The beauty of the shipping container is its sheer versatility, which is why shipping container conversions have been made with so many purposes in mind.

Hotels, houses, shops, swimming pools, offices and even cinemas have been built with shipping containers, but perhaps the most ambitious shipping container construction is Stadium 974 in Doha, Qatar, which is the first modular, demountable football stadium ever used for a FIFA World Cup.

The design is partly to celebrate the maritime heritage of the port town of Doha, partly to use sustainable turnkey elements that do not need complex or energy-intensive production, but also to avoid what has become an unfortunate part of the legacy of hosting a major sporting event.

 

A Sporting Legacy

When a country wins a bid to become the host nation for a major sporting event, from the Olympic Games to the FIFA World Cup, often there is a need to build or adapt existing infrastructure to meet the exacting requirements of FIFA or the IOC.

These usually involve having large stadiums in a range of different cities that have the infrastructure for the massive influx of spectators that attend these events.

The problem is that whilst a custom-built stadium that can hold over 40,000 people is a necessity for the two weeks the Olympics is held or the month the World Cup is held, finding a use for them once the tournament ends can be exceptionally difficult, especially if there are no long-term increases in interest for the sport in the region.

A major example of this is Arena da Amazônia in Manaus in Brazil, a 44,000 seater stadium that was beautiful but used for just four World Cup matches and a few Olympic football and World Cup Qualifying matches, with the local football team in the region being a fourth-division squad with an average attendance of 1000 people.

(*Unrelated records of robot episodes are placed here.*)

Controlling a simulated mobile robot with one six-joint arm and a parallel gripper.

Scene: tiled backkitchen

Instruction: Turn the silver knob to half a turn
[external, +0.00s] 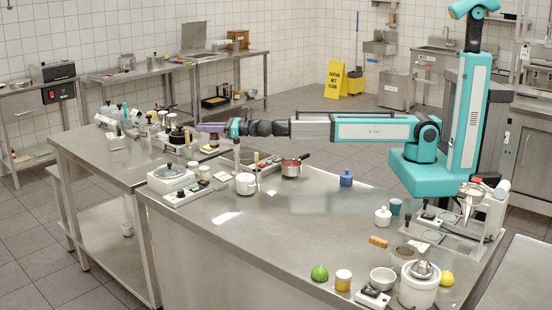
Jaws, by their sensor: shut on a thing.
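My arm stretches left across the metal counter from its teal column. My gripper (237,158) hangs from the teal wrist, small in the external view, above the left end of a low grey panel (268,168). It is shut on something small at its tips, low by the panel. The silver knob itself cannot be made out; the fingers and nearby items hide that spot. Its turn angle cannot be read.
The middle of the counter (265,225) is clear.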

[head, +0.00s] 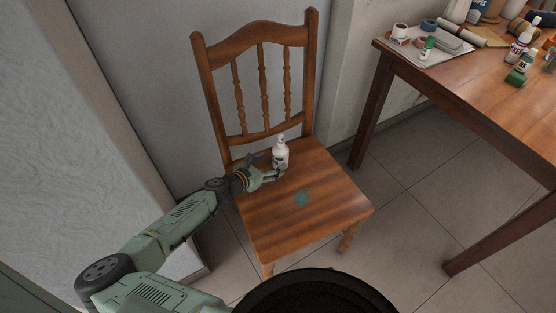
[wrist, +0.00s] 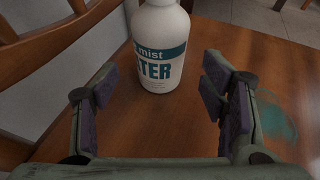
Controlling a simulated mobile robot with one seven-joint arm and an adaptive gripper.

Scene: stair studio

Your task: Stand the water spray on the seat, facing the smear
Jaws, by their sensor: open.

Arguably the biggest example of this was the Olympic Stadium in Montreal, which due to not being used by any sporting team permanently in the nearly 50 years since it opened for the 1976 Olympic Games has been considered amongst the biggest white elephants in infrastructure.

 

Leaving No Trace

The aim of Stadium 974, named after both the area code for Doha as well as the number of shipping containers used in its construction, is not to provide a permanent monument to the World Cup but instead create a new legacy in temporary sporting stadiums that will create a different type of legacy.

The containers were part of the construction and contained the additional metal frames, roofing panels and other materials used to complete the stadium, including the pitch material and the seating.

Once the final whistle blows at the end of the 2022 World Cup, the stadium will be disassembled and the land converted into a waterfront development that provides a more practical legacy than the huge custom-built stadiums that cannot be used for anything else.

In total, the stadium took three years to build, far less than other stadiums, and it remains to be seen whether this method of constructing stadiums will be used for other sporting events going forward.